Indiana residents have noticed an alternative to the conventional payday loan store pop up. Known as the Jubilee Initiative for Financial Inclusion (JIFFI), a non-profit initiated in 2013 by a Notre Dame finance student, is helping a plethora of consumers in desperate need.

Referred to as the “JIFFI boys,” this organization provides cash loans for bad credit with flexible payment solutions and low interest rates. In addition to these loans, the group offers financial literacy education. The money it lends out primarily comes from donations and grants, though it still charges interest on loans it hands out – the rates are far lower than industry stalwarts.

JIFFI has plans to expand its organization and take on new clients.

BCL Takes Over Texas

Over in Texas, community leaders are irked by costly payday loans as well as title loans. Business and Community Lenders of Texas, or BCL, has launched several centers across the Lone Star State. It’s now looking to break even as demand soars. But why is it working out so well?

The group promotes small-dollar loans that include maximum fees and interest of just $96. Each loan consists of a 12-month term, a $20 application fee, a cap of $1,000 and an interest rate of 18 percent. Like JIFFI, these are an improvement in terms compared to more established stores.

Although it may seem like sunshine and lollipops, the company’s founders realized that razor-thin profit margins come with the territory. To circumvent this, they’ve decided to partner with employers and have plans to go nationwide. Will it work? Only time will tell.

But as some want to compete with payday loan stores with friendlier terms and several more consumer-friendly options, others desire to inform, educate and instruct.

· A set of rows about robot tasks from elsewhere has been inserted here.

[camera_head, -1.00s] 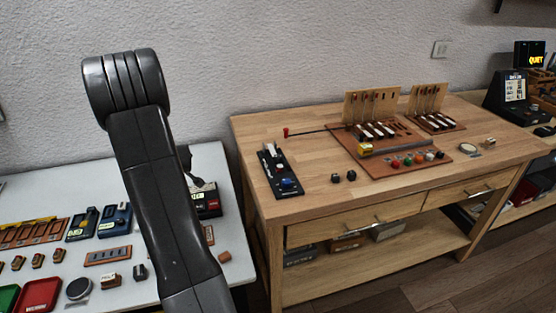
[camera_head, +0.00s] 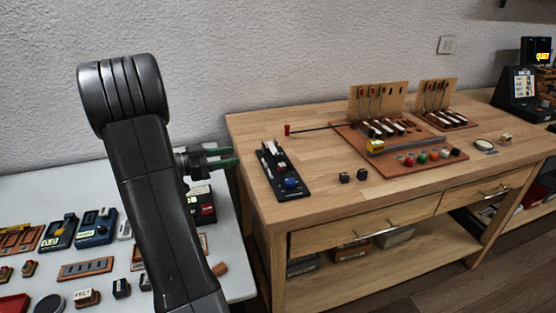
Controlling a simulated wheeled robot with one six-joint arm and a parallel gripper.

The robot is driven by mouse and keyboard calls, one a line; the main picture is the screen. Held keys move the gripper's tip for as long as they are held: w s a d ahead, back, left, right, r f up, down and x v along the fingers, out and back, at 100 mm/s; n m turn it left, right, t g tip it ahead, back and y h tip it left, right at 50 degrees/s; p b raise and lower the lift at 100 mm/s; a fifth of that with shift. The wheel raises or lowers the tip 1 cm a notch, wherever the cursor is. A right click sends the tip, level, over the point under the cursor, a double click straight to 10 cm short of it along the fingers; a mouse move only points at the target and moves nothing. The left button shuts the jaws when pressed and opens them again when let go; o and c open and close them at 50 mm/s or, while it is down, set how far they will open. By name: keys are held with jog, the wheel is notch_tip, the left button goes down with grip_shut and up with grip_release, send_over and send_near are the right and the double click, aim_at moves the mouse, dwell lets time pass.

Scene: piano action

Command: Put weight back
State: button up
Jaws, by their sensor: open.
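My gripper (camera_head: 222,157) shows just right of my arm, its dark fingers with green inner edges held apart and nothing between them. It is above the gap between the white table and the wooden bench. Two small dark blocks (camera_head: 353,176) that may be weights sit on the bench in front of the piano action board (camera_head: 392,166). Similar dark blocks (camera_head: 122,287) stand on the white table at the lower left. I cannot tell which of these is the task's weight.
The wooden bench (camera_head: 250,123) bears a black key device (camera_head: 284,170) on its left and a thin rod with a red end (camera_head: 287,129) behind it. The white table (camera_head: 40,182) holds trays and small devices. Bare bench top lies at the front, right of the black device.

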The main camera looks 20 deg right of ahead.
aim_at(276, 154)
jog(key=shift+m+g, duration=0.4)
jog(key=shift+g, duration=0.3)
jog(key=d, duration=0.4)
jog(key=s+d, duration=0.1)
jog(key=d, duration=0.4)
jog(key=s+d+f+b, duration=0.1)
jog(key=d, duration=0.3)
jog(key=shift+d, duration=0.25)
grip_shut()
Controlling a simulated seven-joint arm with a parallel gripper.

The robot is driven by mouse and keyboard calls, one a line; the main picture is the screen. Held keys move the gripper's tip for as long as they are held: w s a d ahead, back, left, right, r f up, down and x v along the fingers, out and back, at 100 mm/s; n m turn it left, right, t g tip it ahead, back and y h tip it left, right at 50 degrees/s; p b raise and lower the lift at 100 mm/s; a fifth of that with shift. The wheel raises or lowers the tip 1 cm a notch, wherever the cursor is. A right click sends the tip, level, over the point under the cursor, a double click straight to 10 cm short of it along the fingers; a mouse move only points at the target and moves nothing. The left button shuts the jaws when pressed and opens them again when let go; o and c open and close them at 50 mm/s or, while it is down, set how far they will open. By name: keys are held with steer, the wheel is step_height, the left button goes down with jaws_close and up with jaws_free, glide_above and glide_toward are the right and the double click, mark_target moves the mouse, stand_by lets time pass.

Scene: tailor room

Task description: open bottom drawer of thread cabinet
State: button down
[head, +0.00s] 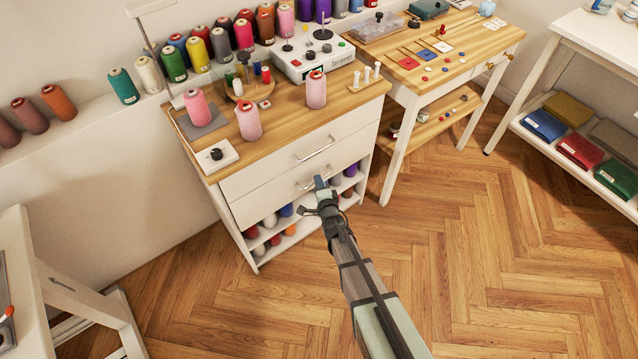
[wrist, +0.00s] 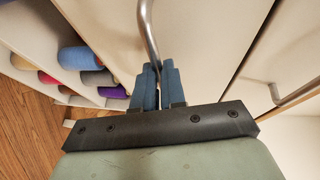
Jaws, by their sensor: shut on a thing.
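The thread cabinet (head: 215,178) is white with a wooden top and two drawers above open shelves of spools. The bottom drawer (head: 262,205) has a curved metal bar handle (head: 312,181), largely hidden by my gripper in the head view. My gripper (head: 320,183) is at this handle. In the wrist view its blue fingers (wrist: 158,80) are shut on the bar handle (wrist: 148,32), one on each side. The top drawer (head: 290,158) looks shut; its handle (head: 315,148) is free.
Thread spools (wrist: 82,58) lie on the shelves under the drawers. Spools and a white machine (head: 310,60) stand on the cabinet top. A wooden worktable (head: 480,45) stands to the right. The herringbone floor (head: 470,240) in front of the cabinet is clear.

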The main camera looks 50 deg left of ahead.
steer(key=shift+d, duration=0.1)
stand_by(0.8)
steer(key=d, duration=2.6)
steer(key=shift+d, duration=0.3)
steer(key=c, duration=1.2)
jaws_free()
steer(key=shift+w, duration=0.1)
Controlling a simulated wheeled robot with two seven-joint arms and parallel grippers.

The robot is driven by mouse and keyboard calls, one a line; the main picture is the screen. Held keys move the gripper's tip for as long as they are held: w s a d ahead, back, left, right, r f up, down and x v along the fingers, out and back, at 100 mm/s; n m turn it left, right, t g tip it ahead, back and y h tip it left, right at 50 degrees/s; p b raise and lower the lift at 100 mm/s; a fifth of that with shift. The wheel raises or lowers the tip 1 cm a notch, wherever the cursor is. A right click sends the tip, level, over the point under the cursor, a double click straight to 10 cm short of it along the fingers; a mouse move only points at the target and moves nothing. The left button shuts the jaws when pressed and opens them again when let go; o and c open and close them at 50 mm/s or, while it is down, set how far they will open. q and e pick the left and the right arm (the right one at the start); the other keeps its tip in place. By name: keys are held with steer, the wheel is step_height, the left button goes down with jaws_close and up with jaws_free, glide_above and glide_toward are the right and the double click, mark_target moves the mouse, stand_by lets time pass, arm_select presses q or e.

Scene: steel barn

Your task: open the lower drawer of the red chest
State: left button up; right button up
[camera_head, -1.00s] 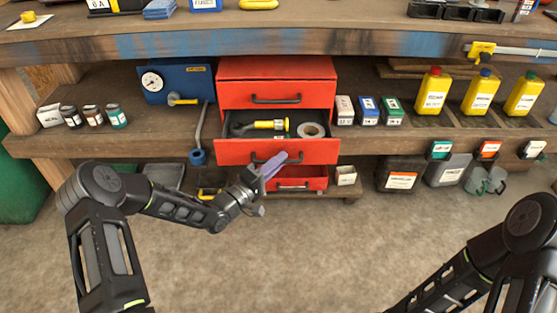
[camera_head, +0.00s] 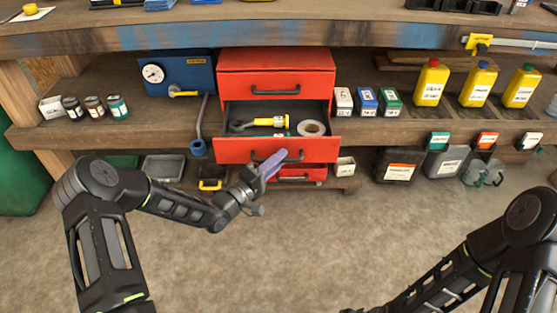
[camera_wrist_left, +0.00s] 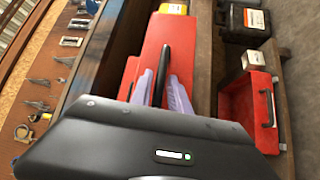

Inform, Educated, Instruct, Repeat

Abraham Hamilton III, attorney and public policy analyst for the American Family Association, tells One News Now that a recent poll of Christians suggests that most people are in agreement that payday loans are bad for everyone. However, instead of providing alternatives, he wants to inform the people that these types of unscrupulous payday loan practices are out there. Moreover, he wants to educate people on financial management and instruct them on the best types of financial literacy initiatives out there.

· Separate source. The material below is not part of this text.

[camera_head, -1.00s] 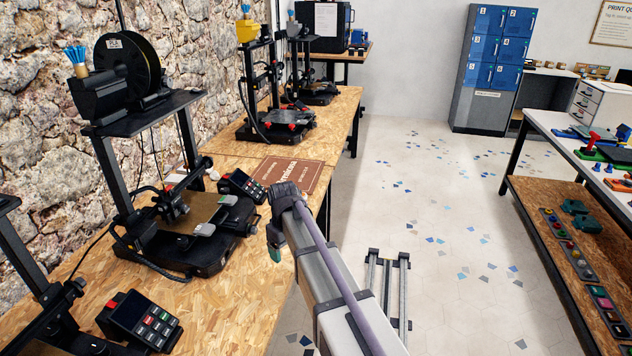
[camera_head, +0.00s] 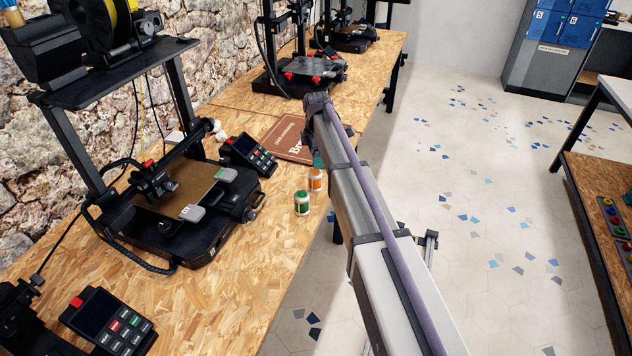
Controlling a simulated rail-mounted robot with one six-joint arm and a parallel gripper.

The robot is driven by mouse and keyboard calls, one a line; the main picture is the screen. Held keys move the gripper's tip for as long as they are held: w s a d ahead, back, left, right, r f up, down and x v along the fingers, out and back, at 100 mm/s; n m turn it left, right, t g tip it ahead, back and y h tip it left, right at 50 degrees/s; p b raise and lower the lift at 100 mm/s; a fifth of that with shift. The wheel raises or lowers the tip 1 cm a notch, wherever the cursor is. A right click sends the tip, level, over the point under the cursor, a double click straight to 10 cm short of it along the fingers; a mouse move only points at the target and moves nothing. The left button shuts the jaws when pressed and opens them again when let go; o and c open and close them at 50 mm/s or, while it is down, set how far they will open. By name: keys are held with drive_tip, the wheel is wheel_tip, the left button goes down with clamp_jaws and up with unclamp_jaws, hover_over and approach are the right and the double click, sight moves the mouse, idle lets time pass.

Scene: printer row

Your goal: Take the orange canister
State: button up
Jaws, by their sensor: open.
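The orange canister (camera_head: 316,181) stands upright on the wooden bench near its front edge, with a pale lid. A similar green canister (camera_head: 302,204) stands just in front of it, to the left. The jaws are open, and nothing is seen held. My arm runs close along the canister's right side in the picture.
A black 3D printer (camera_head: 190,200) with a control box (camera_head: 247,153) stands left of the canisters. A brown mat (camera_head: 290,138) lies behind them. Another control box (camera_head: 107,322) is at the lower left.

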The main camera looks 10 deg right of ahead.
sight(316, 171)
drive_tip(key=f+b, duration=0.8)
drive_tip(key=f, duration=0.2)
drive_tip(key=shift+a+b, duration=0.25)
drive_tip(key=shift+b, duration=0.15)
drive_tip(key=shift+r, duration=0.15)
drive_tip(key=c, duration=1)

With that being said, Hamilton also wants to amplify citizens-based efforts at the government level to rein in payday loan stores. Without accomplishing this, Hamilton says, nothing will be done to help the poor and victims of widespread payday loan abuses.

“I’m not one to necessarily say, ‘Hey, you guys can’t do business,’ but I do think a lot of these things should be illegal, and I think it should be something that follows an outcry from the community, as opposed to it being like a top down type of squelching process,” Hamilton said.

This comes as many states are looking to restrict payday loan use, senators regulating online payday lending and the Consumer Financial Protection Bureau clamping down on payday loan businesses.